Instructions for the task: Could you output each line of the data that follows exactly?

Information provided:
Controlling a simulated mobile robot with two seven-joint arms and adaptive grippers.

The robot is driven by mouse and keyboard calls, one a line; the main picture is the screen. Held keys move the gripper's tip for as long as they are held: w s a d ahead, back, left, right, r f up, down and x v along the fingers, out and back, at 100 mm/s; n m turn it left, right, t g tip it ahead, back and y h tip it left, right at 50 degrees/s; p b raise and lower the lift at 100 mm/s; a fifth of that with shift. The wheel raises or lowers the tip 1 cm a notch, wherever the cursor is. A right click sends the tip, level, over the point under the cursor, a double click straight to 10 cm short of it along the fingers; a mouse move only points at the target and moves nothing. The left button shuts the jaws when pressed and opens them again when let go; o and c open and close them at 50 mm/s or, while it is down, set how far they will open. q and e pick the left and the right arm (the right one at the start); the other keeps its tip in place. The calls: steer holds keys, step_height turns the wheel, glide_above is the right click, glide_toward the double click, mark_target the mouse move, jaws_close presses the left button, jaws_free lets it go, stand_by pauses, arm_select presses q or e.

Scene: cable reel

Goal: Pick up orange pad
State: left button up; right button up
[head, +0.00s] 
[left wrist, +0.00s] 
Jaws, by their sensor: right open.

Complete response:
Controlling a simulated mobile robot with two seven-joint arms and adaptive grippers.

The robot is driven by mouse and keyboard calls, one a line; the main picture is the screen. Held keys move the gripper's tip for as long as they are held: w s a d ahead, back, left, right, r f up, down and x v along the fingers, out and back, at 100 mm/s; n m turn it left, right, t g tip it ahead, back and y h tip it left, right at 50 degrees/s; p b raise and lower the lift at 100 mm/s; a fifth of that with shift. The wheel raises or lowers the tip 1 cm a notch, wherever the cursor is. A right click sends the tip, level, over the point under the cursor, a double click straight to 10 cm short of it along the fingers; a mouse move only points at the target and moves nothing. The left button shuts the jaws when pressed and opens them again when let go; o and c open and close them at 50 mm/s or, while it is down, set how far they will open. q and e pick the left and the right arm (the right one at the start); the other keeps its tip in place. The calls: steer holds keys, step_height turns the wheel, glide_above is the right click, glide_toward the double click, mark_target the mouse move, jaws_close presses the left button, jaws_free lets it go, stand_by pauses, arm_select presses q or e.

Scene: cable reel

Goal: Pick up orange pad
State: left button up; right button up
[head, +0.00s] 
[left wrist, +0.00s] 
Jaws, by their sensor: right open.

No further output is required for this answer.